Махроть здесь — примерно то же, что Недотыкомка в «Мелком бесе» Ф. Сологуба или «норма» в романе В. Сорокина «Норма», — нечто вездесущее и неуловимое, алгебраический образ, некий «икс», к которому подстраиваются все словесные уравнения. Но если у Сологуба Недотыкомка наделена некоей психической достоверностью (маниакальная подозрительность и безумие Передонова), то норма у Сорокина и махроть у Пригова чисто концептуальны. Это концепт некоей абстрактной сущности, которая присутствует во всем совершенно прямо, не скрываясь, без всяких посредников. Это «всечто» примерно того же порядка, что материя в советском материализме. Что есть материя? Все есть материя. И хлеб — это материя, и поле, и человек, и мозг, и мысль, и государство — куда ни ткнешь, попадаешь всюду в одну только материю. Это знак сорванного сознания, которое кратчайшим путем, минуя все опосредования и различие уровней, «проскакивает» от конкретнейшей вещи к абстрактнейшему принципу, торжествуя свою всепроникающую способность. Задавая смутные вопросы о последнем, всеобъемлющем смысле всего, оно получает кратчайшие ответы: «все — материя», или «все есть Бог», или «все есть норма». Это может быть атеистическое или религиозное сознание, но оно всегда срывает резьбу на процессе мышления, оно не допускает частичных, промежуточных, неисчерпывающих, «нефилософских» ответов. Оно философично, точнее, любомудренно, именно потому, что имеет прямой запрос на «самое главное» — и легко его находит. Оно томится философским вопрошанием, оно пребывает в тоске, но эта тоска мгновенно переходит в свою противоположность, эйфорию найденного решения. Оно задает смутные, «детские» вопросы о мире: «а почему комар пьет человеческую кровь», «а зачем человек живет», «а почему Земля круглая» и т. д. — и дает на них кратчайшие ответы: потому что так устроил Бог или природа, потому что таков закон материи и т. д. Поиск вездесущего, всепронизывающего «икса» — это рефлекс не только советской идеологии, но и постсоветской конспирологии, которая законно является наследницей первой. Разница в том, что если предмет идеологии — всечто, некая первоматерия, субстанция или закон истории, то предмет конспирологии — всекто, некий всемогущий субъект истории, тайно ею управляющий (но при этом человеческий субъект, в отличие от сверхъестественного субъекта религии).

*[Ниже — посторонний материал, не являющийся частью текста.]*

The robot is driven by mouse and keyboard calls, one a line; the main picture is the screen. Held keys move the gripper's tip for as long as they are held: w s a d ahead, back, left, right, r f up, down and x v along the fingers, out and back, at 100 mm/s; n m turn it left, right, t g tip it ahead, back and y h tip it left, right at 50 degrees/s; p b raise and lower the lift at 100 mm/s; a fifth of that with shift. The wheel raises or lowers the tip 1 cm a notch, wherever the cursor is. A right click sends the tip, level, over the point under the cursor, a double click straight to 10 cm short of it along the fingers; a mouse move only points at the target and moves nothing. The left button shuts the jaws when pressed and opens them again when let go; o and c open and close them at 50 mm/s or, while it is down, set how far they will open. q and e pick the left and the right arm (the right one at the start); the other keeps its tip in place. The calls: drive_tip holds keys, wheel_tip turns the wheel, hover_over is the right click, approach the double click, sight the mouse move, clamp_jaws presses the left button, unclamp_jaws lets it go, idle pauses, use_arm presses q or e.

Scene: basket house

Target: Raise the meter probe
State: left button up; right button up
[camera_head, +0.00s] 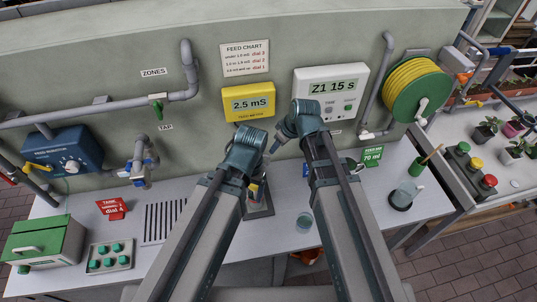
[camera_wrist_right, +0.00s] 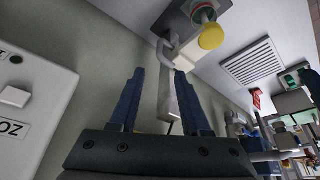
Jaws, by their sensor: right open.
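The yellow feed meter (camera_head: 249,103) on the back wall reads 2.5 mS. Below it a dark plate (camera_head: 262,209) on the bench is partly hidden by my left arm. The right wrist view shows a yellow knob (camera_wrist_right: 211,37) and a pale grey bar (camera_wrist_right: 187,103) on a bent grey pipe; I cannot tell which part is the probe. My right gripper (camera_wrist_right: 160,76) is open, its fingers spread around the line of the bar, contact unclear. In the head view it points down near the wall (camera_head: 272,148). My left gripper's fingers are hidden by its wrist.
A white timer box (camera_head: 330,92) reads Z1 15 s. A blue box (camera_head: 64,150), pipes and a green-yellow hose reel (camera_head: 412,92) are on the wall.

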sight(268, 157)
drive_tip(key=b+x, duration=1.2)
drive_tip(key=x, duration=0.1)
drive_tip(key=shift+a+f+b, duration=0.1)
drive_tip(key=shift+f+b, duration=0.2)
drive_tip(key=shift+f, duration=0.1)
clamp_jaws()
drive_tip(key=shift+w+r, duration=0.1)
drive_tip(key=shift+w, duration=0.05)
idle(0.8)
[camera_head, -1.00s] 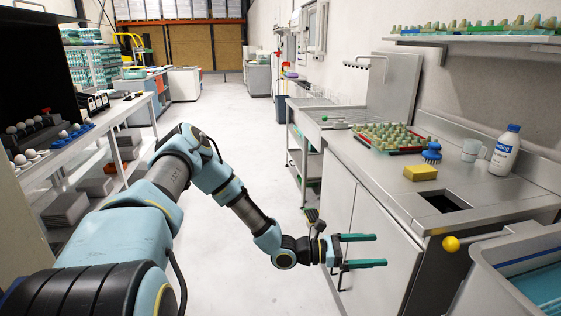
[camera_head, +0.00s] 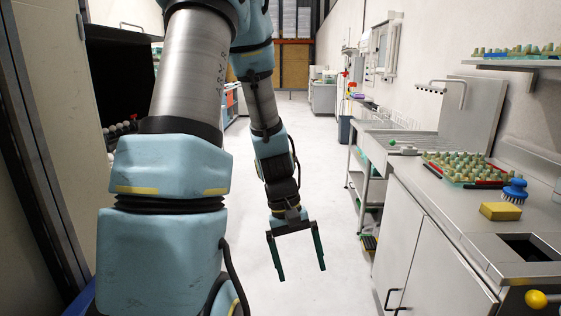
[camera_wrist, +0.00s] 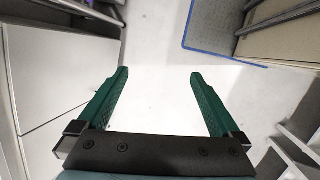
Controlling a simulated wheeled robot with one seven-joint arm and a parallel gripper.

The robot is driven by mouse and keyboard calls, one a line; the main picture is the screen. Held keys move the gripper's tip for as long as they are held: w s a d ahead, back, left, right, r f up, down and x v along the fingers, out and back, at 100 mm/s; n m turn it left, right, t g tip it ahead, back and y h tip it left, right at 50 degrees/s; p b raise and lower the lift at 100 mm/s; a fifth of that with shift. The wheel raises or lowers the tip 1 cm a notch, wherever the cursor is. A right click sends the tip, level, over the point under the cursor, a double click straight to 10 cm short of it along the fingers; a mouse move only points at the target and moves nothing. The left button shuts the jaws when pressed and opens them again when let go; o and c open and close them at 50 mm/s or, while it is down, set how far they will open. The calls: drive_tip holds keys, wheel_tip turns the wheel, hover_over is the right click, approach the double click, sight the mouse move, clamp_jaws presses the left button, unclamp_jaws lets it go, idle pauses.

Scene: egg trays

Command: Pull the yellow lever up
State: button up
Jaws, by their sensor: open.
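A yellow ball-shaped knob (camera_head: 536,299), which looks like the end of the yellow lever, is at the lower right edge of the head view, on the front of the steel counter. The rest of the lever is cut off or hidden. My gripper (camera_head: 302,273) hangs over the white floor in the middle, well to the left of the knob, fingers pointing down. It is open and empty. In the wrist view my gripper (camera_wrist: 159,73) shows two green fingers wide apart with only floor between them. The knob is not in the wrist view.
The steel counter (camera_head: 463,232) lines the right side, with a yellow sponge (camera_head: 500,211), a blue brush (camera_head: 514,191) and an egg tray (camera_head: 447,175) on it. A dark cabinet stands at the left. The floor (camera_head: 330,190) between is clear.

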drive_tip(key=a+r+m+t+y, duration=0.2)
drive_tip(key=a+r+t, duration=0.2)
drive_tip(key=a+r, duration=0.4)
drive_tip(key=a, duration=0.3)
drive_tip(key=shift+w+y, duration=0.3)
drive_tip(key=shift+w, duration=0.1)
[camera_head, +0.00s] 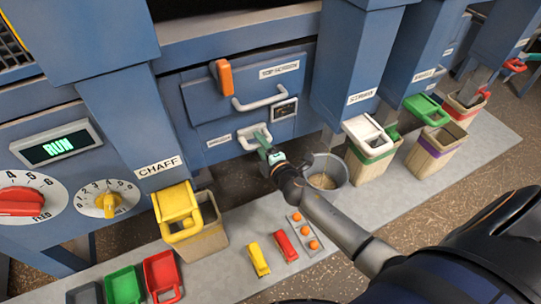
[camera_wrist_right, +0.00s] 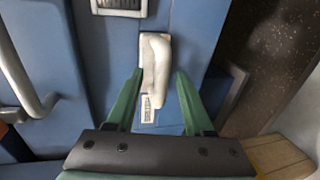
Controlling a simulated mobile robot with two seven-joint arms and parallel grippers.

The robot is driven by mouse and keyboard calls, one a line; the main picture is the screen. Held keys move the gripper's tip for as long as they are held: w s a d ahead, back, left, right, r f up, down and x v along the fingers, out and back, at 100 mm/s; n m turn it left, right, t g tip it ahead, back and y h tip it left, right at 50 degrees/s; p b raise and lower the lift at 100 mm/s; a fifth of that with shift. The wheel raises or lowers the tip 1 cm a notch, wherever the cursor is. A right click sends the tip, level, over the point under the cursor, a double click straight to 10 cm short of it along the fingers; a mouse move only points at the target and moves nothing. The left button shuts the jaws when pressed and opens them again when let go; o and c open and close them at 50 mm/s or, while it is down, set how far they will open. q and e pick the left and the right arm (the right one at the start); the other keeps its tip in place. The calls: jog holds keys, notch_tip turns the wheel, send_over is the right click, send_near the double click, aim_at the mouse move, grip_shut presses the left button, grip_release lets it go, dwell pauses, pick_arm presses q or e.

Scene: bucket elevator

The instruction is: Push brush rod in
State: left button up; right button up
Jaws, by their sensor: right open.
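The brush rod's white handle (camera_head: 247,141) appears to be the pale grip on a small plate low on the blue machine front. The small label beside it is too small to read. In the right wrist view the handle (camera_wrist_right: 155,66) stands upright on its plate. My right gripper (camera_head: 264,143) is at this handle and partly covers it. In the right wrist view its two green fingers (camera_wrist_right: 159,73) are open, one on each side of the handle. I cannot tell whether either finger touches it. My left gripper is not in view.
Above is a drawer front with a white bar handle (camera_head: 262,102) and an orange lever (camera_head: 224,77). A metal bucket (camera_head: 338,168) stands on the floor slab right of my gripper. A yellow-topped chaff bin (camera_head: 203,237) stands left. Small yellow and red items lie in front.

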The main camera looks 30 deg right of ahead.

У Пригова органически соединяются: 1) разорванное сознание интеллигента-одиночки, лишнего человека, который постоянно сталкивается с феноменами чуждости самому себе, неделикатности окружающего мира, над которым он возвышается мыслью и вместе с тем находится внутри его подавляющего безразличия, и 2) сорванное сознание человека из народа, бодрого, упоенного, как бы опиумно счастливого, знающего разгадку всех загадок. Разорванное сознание является по существу несчастным, оно не может соединить свои начала и концы. Оно поднимается над собой, созерцает и критикует себя, не может найти успокоения в себе. Это та крайность скептического, растерянного сознания, которую Гегель описал в «Феноменологии духа» как несчастное, «раздвоенное внутри себя сознание»

[271]. Сорванное сознание, напротив, является счастливым, даже эйфорически приподнятым. Оно одолевает внутри себя всякую тревогу, оно моментально приходит к финальным решениям.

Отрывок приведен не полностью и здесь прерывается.